El Niño Weather Drives Worst Start to Wildfire Year
El niño weather is adding risk to a wildfire year that has already started at record pace, with more than 150 million hectares burned in the first four months of this year. The burned area was nearly the size of Alaska and roughly double the seasonal average for the same period.
That early burn total has already overwhelmed fire crews in Argentina, Chile and Japan, while historic blazes have also swept the US and Southeast Asia. Theodore Keeping, an extreme weather and climate researcher at Imperial College London, said: "This rapid start, in combination with the forecast El Niño means that we’re looking at a particularly severe year,".
Argentina, Chile and Japan
Argentina, Chile and Japan have already faced early season fires that stretched fire crews beyond normal levels. The scale of the burn so far has left a wide fire front across several regions, rather than a single national emergency.
The US and Southeast Asia have also seen historic blazes this year.

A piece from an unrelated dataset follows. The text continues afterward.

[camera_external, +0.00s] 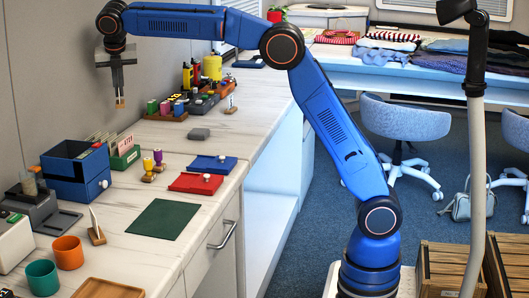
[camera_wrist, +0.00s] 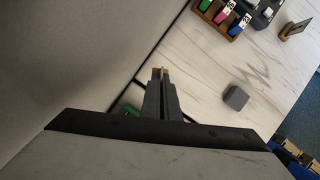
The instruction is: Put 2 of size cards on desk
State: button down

That pattern puts pressure on local crews at the same time that the broader fire season is still in its early months.
Heat Records And Sea Ice
The fire surge has arrived alongside a run of extreme weather signals. New heat records were set this year in Australia, Greenland, France and the US Southwest, while Spain and Brazil witnessed historic rainfall.
Scientists also pointed to sea ice in the Northern Hemisphere at the lowest recorded level for this time of year, and oceans approaching record-high temperatures according to data from the University of Maine’s Climate Change Institute. Those conditions sit on top of heat and drought that have already driven the wildfire start.
Food And Energy Pressure
Heat waves are likely to put further pressure on agricultural systems and global supply chains for food. Scientists also said higher cooling demand could compound the energy shock from the Iran war.
For people in fire-prone regions, the immediate problem is not just a large burn area on a map. It is a longer stretch of extreme weather entering a season that has already run well ahead of normal, with El Niño still expected to add more strain.